Cesare Rinaldi (12 December 1559 – 6 February 1636)[1] was one of Bologna's most eminent poets.[2] His verse was set to music as madrigals by Salamone Rossi and the circle of the Gonzaga Court at Mantua.[3] He also wrote verse praising composers, such as Alessandro Striggio. During his entire life Rinaldi intertwined his work as a poet with the frequentation of painters and intellectuals: he was friend of the Carraccis and Guido Reni and close to Lavinia Fontana, Giovanni Valesio and other contemporary artists.
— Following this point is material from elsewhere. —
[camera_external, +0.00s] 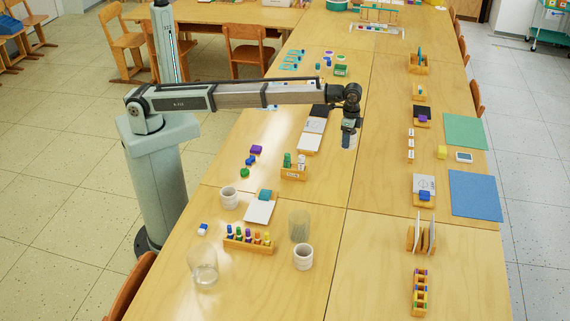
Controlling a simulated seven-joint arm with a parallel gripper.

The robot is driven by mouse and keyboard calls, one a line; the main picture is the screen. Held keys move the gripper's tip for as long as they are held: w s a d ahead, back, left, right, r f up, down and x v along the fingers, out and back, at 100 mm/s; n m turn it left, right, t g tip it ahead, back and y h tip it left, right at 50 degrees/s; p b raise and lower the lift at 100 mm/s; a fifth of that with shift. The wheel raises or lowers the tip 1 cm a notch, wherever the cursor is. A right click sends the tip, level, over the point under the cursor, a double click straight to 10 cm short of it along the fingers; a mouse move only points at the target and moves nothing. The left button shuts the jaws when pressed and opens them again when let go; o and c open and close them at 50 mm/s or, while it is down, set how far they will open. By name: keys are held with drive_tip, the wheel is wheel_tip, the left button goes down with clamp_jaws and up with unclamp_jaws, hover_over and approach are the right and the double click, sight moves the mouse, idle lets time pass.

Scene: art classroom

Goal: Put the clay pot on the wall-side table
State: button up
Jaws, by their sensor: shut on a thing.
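My gripper (349,136) points down over the left row of joined wooden tables (272,190), near the seam with the right row. It is shut on a small pale, pot-like thing (348,143), mostly hidden by the fingers. I cannot tell whether its bottom touches the table. Two off-white ribbed pots stand upright in the left row: one (228,198) near the left edge, one (303,257) near the front. The right row of tables (375,230) runs alongside. I cannot tell which table is the wall-side one.
Clear glass jars (203,268) (299,226) and a marker rack (249,241) stand at the front left. A wooden holder with bottles (294,168) is left of my gripper. Blue paper (475,194) and green paper (465,131) lie at right. Bare wood lies between gripper and right-row items.

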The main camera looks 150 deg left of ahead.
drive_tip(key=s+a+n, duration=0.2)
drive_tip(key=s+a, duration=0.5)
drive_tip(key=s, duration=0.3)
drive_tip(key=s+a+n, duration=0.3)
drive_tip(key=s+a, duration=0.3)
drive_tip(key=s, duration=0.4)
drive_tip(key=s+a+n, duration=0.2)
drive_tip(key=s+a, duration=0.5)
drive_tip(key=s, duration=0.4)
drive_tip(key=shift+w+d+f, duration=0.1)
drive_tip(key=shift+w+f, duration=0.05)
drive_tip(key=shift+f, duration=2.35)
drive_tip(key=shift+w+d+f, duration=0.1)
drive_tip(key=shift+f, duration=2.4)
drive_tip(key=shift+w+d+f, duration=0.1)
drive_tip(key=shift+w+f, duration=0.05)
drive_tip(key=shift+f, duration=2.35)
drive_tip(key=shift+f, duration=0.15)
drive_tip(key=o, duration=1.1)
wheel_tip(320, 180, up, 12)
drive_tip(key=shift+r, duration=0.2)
Ten years younger than Marino, Rinaldi was a forerunner of the new concettist and Marinist poets, and perhaps can be best described as a poet poised between a Mannerist style and a new interest in the concetto and the image. His earliest volume of poems was published in 1588. His Lettere, published in two different editions in 1617 and 1620, were widely read. Although he did not become a member of the new Accademia dei Gelati, founded in Bologna in 1588 by Melchiorre Zoppio, and did not participate in the polemics and controversies that broke out more than two decades later over Marino's poetry, he had ties of friendship with younger Bolognese poets like Girolamo Preti and Claudio Achillini as well as with Marino. He took an interest in music (Monteverdi, for example) and in art, and acquired works for his “museo”—a relatively modest collection that was more on the order of a “Wunderkammer” than a collection primarily devoted to painting and sculpture.
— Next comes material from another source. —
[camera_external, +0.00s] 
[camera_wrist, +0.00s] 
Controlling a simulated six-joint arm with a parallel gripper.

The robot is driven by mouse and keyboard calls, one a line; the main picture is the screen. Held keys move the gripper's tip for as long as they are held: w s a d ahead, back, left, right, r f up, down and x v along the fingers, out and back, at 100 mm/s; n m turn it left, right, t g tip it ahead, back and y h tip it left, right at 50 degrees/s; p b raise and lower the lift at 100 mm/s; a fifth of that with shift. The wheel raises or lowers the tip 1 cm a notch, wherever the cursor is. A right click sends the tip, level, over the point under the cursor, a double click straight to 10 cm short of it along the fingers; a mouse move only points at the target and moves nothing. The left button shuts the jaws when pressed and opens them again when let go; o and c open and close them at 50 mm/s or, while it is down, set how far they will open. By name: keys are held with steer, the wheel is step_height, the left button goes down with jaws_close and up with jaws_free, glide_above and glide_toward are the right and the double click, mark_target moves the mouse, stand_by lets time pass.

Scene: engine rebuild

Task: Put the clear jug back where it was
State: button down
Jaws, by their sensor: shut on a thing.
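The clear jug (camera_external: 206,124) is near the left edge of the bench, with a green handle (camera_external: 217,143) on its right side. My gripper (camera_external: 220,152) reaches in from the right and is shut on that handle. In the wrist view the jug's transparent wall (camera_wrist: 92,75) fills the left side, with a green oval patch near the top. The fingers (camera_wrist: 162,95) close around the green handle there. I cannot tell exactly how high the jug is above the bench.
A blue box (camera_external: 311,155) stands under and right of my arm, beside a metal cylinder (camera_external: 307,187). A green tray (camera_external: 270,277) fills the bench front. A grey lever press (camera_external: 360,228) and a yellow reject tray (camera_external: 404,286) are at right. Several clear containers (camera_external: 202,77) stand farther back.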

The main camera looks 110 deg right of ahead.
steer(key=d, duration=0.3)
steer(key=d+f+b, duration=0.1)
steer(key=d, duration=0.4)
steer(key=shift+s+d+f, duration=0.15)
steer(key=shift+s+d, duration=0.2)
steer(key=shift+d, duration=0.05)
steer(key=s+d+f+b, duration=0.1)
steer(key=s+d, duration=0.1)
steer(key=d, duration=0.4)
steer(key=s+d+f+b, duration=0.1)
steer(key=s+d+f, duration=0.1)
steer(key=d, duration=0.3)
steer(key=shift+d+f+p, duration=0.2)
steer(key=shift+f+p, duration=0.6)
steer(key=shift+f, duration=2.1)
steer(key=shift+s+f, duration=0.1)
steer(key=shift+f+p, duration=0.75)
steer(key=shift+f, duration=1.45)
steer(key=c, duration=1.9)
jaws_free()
Rinaldi was friend both to Ludovico and to Agostino Carracci and he often frequented the Accademia degli Incamminati. He wrote a sonnet for Agostino Carracci's funeral.[4] As Carlo Cesare Malvasia relates, Rinaldi acquired the famous Bacchus and Ariadne from Ludovico Carracci, and his letters indicate that he acted as intermediary in acquiring pictures for various people, including Marino. In his later years, Rinaldi became a friend and patron of Guido Reni, who gave him his famous Mary Magdalen (now lost), and he wrote several poems in praise of Guido's art.
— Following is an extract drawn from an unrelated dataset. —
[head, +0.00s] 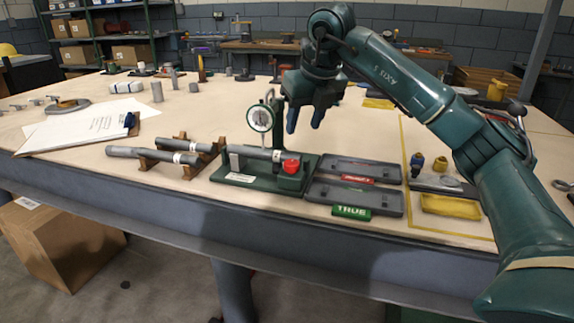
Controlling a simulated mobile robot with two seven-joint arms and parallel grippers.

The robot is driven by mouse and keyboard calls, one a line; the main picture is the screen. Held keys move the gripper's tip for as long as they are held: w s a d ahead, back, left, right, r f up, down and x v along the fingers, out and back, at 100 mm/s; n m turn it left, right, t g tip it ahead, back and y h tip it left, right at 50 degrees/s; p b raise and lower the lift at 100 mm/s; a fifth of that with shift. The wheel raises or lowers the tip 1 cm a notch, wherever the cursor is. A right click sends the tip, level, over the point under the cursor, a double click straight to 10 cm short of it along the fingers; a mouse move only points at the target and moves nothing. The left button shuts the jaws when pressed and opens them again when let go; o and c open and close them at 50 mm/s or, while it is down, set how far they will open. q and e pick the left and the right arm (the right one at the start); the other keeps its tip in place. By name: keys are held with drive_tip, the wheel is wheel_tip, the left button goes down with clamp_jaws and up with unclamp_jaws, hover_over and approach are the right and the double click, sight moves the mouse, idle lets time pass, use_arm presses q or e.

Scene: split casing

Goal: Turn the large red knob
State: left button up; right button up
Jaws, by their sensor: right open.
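The large red knob (291,166) sits at the right end of a dark green test fixture (240,178) on the table. A grey shaft (250,152) lies along the fixture, and a round dial gauge (260,118) stands above it. My right gripper (305,118) hangs above and slightly behind the knob, fingers pointing down. Its two fingertips are apart with nothing between them, and it does not touch the knob. My left gripper is not in the head view.
Two dark grey trays (352,197) with red and green labels lie right of the fixture. Grey shafts (150,155) rest on wooden supports to its left. A clipboard (75,130) lies at far left. The table between is largely clear behind the fixture.

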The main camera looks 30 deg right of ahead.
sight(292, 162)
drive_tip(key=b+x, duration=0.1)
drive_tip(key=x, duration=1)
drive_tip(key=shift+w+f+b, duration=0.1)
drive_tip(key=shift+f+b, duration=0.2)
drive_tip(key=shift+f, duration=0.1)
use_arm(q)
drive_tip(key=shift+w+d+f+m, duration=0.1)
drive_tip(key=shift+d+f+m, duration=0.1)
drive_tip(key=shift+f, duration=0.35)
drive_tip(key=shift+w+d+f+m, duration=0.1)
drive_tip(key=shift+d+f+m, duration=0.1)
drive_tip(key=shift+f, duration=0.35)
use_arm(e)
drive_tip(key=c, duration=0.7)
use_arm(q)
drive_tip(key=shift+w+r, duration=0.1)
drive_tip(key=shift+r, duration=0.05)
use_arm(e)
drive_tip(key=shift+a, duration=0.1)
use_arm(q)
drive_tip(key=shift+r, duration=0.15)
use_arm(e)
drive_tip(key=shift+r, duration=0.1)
Rinaldi played an important role in developing the new poetry of the seventeenth century, notable for its linguistic sophistication, extravagant conceits, and ingenious metaphors. He addressed a sonnet to Guido Reni, for example, only half mockingly requesting a portrait of his lady painted as a mountain of shining ivory in an enameled dawn, a forest of coral in her lap. Such richly bejeweled metaphors are characteristic of the period. An example from religious lyric is an image of the penitent Magdalen tossing away her pearls only to see them transformed into the tears of repentance welling up in her eyes.[5]